Jackie Messemer has been among those who’ve taken some of the pressure off Kaelyn Ward lately.
Jack Graves
“Two tough losses,”
By
Jack Graves

   East Hampton High School’s basketball teams continued this past week to point toward the postseason, though the boys, with Thomas King missing because of an injury, from both games, dug themselves into a bit of a hole.

    “Two tough losses,” said the boys’ coach, Bill McKee, referring to the games with Bayport-Blue Point and Mount Sinai. East Hampton lost 74-69 to Bayport in overtime and 53-49 at Mount Sinai last Thursday.

    “I don’t want to blame the losses on Thomas’s absence,” McKee said during a conversation Friday. “In both games we had our chances. The kids stepped up . . . Rolando [Garces] started at shooting guard, Danny [McKee’s son] played the point, and Thomas Nelson played away from the basket. . . . They fought all the way.”
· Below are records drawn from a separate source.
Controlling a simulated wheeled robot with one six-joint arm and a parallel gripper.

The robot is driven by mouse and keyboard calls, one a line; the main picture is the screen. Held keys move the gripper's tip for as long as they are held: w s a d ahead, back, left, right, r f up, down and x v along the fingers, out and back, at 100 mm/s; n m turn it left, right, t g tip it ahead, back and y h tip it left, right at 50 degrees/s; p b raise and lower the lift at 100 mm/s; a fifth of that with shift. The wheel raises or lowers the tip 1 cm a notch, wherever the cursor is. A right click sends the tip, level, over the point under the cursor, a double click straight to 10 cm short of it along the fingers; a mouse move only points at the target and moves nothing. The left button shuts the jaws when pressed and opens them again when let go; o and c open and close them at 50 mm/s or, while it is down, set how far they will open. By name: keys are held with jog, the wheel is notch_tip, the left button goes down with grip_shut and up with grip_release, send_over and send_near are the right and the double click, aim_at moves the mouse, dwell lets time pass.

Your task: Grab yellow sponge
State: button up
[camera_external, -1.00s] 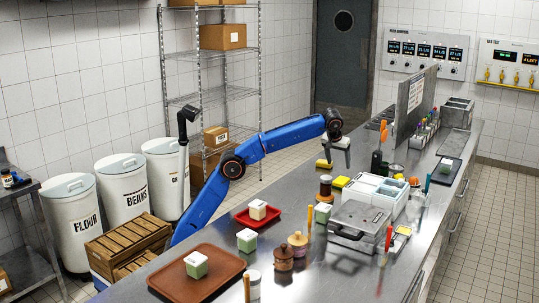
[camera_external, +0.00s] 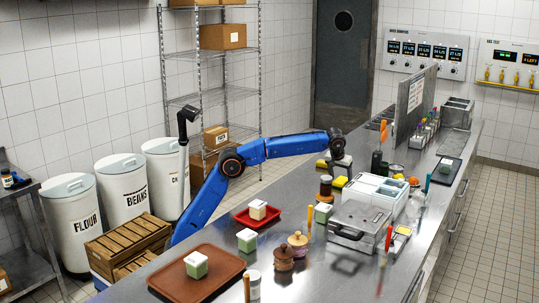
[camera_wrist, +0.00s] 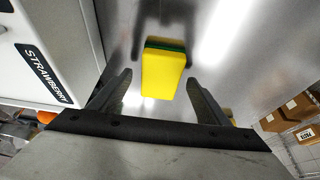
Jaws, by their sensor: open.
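A yellow sponge with a green layer (camera_wrist: 163,74) lies on the steel counter in the wrist view, ahead of and between the two fingers. My gripper (camera_wrist: 158,90) is open and empty, its fingers to either side of the sponge's near end. In the external view my gripper (camera_external: 340,170) hangs low over the counter. There a yellow block (camera_external: 340,182) shows just below it, and another yellow piece (camera_external: 322,163) shows to its left. I cannot tell for certain which of these is the sponge in the wrist view.
A white bin labelled strawberry (camera_wrist: 60,40) stands close on the left in the wrist view. In the external view a white divided container (camera_external: 375,196), a dark-topped jar (camera_external: 326,184) and a grey lidded box (camera_external: 356,222) crowd the nearby counter. A red tray (camera_external: 240,218) lies nearer.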

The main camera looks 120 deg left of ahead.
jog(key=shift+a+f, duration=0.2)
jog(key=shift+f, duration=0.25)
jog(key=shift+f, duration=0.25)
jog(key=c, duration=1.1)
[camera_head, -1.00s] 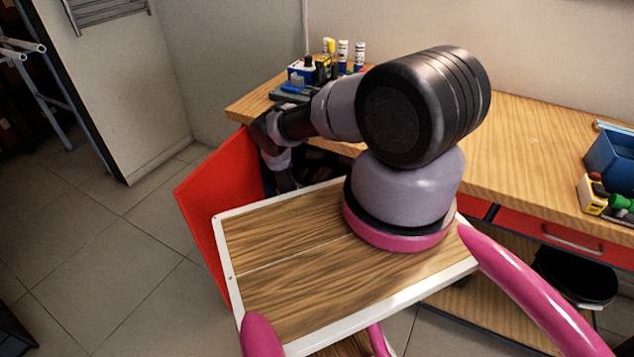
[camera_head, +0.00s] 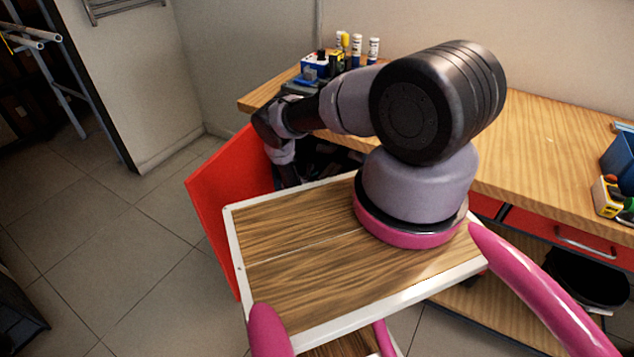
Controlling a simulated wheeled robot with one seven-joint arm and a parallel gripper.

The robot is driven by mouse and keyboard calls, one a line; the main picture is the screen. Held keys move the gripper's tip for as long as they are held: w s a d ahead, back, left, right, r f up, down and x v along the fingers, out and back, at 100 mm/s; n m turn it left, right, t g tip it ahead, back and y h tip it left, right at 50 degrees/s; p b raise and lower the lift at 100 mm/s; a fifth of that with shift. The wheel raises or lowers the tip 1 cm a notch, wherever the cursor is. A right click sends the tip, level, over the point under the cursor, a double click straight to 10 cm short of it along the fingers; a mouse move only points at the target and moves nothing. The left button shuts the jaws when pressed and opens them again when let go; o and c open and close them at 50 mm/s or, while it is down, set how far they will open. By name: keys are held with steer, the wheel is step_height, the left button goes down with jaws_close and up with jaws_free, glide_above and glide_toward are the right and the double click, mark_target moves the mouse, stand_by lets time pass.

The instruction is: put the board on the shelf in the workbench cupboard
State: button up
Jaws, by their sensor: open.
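The workbench (camera_head: 540,130) has a wooden top and stands against the back wall. Its cupboard is under the left end, with the red door (camera_head: 225,195) swung open towards me. My arm reaches over the bench's left front edge and bends down at the cupboard opening. My gripper is not visible; the arm's lower end is lost behind my own body. The cupboard inside is dark and mostly covered, so neither the shelf in it nor the board can be made out.
Bottles (camera_head: 357,48) and a blue box (camera_head: 318,66) stand on the bench's left end. A blue bin (camera_head: 622,158) and a yellow-and-white item (camera_head: 607,196) are at the right. A red drawer (camera_head: 560,232) sits below the top.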

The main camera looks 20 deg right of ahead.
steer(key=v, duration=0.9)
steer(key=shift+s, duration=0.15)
    “Bayport was a lot bigger than we were, but we still did a nice job on the boards. It was a tough one to lose, because the kids worked so hard. We were down 49-39 going into the fourth quarter, and came back to tie it at the end of regulation. They outscored us 13-8 in overtime.”

    “Still, I was really pleased with the way we played. Rolando had 19 points, a season-high for him. We had 20 turnovers, which wasn’t good, but most of them came in the first half. We adjusted in the second. We shot great from the foul line, 24-for-26 over all and 17-for-19 in the second half. Our foul-shooting kept us in the game.”

    “Last night,” McKee continued, “Mount Sinai’s 22-12 fourth quarter did us in. I think we were a little worn down by that point. We became a little tentative at the offensive end. Mount Sinai was bigger than us too. We didn’t shoot well. You’re not going to win if you only score 49 points.”

    McKee said he hoped that King, who had to get his upper lip stitched after having been elbowed in the recent game at Amityville, would return to action tonight at Miller Place.

    Another starter, Juan Cuevas, who took a long vacation in the Dominican Republic during and following the Christmas break, has returned here, said McKee, “though he’s got to get up to speed in his school work before he can play. I hope we’ll have him back in time for Miller Place.”

    “We’ve dug ourselves into a hole — we’re 3-4 now and in fifth place in the league — but it’s not a hole that we can’t dig ourselves out of. We need to win three of our last five games to make the playoffs.”

    Regarding the girls, Howard Wood, their coach, asked Friday how they’d fared the night before, said, “We won at Mount Sinai [46-42], but it was ugly. We’d beaten them by 19 here, so you’d think we would have been confident, but they weren’t going to roll over and play dead. It was a very, very, very difficult game. Nothing was decided until the last couple of minutes. We made so many mental mistakes. For instance, there were 20 seconds left until the half and we told the girls to take one shot. You’re supposed to wait in such a situation. You don’t want to throw it up right away, you want to wait until there are four or five seconds left so the other team doesn’t get a chance to score. . . .”

    “We had a 6-point lead near the end, and they were in a 1-and-1 situation. You don’t want to foul them then and give them a chance to score 2 points while the clock is stopped, yet we did.”

    In the final moments, he said, “We said, ‘Give the ball to Kaelyn [Ward, the senior point guard, who recently scored her 1,000th career point] and clear out.’ ”

    Lexy Jones, a post player who started, and who did well on the boards, had to come out because of a hairline wrist fracture late in the fourth quarter.

    As for the 50-47 loss at Bayport on Jan. 15, Wood said he didn’t know all that much “because Louis [O’Neal, his assistant] coached the varsity that night and I coached the jayvee” in the absence of the junior varsity’s coach, Robyn Mott.

    The jayvee, he said, was impressive that night. “They won last night too. They don’t stand on their tiptoes when they go for rebounds — they jump up in the air. They fight like champs. They’ll be good if they keep playing.”

    The varsity was 4-3 in League VI play as of Friday, tied with Bayport-Blue Point for third place, behind 6-0 John Glenn and 6-1 Shoreham-Wading River. “Two more wins and we’re in the playoffs,” Wood said.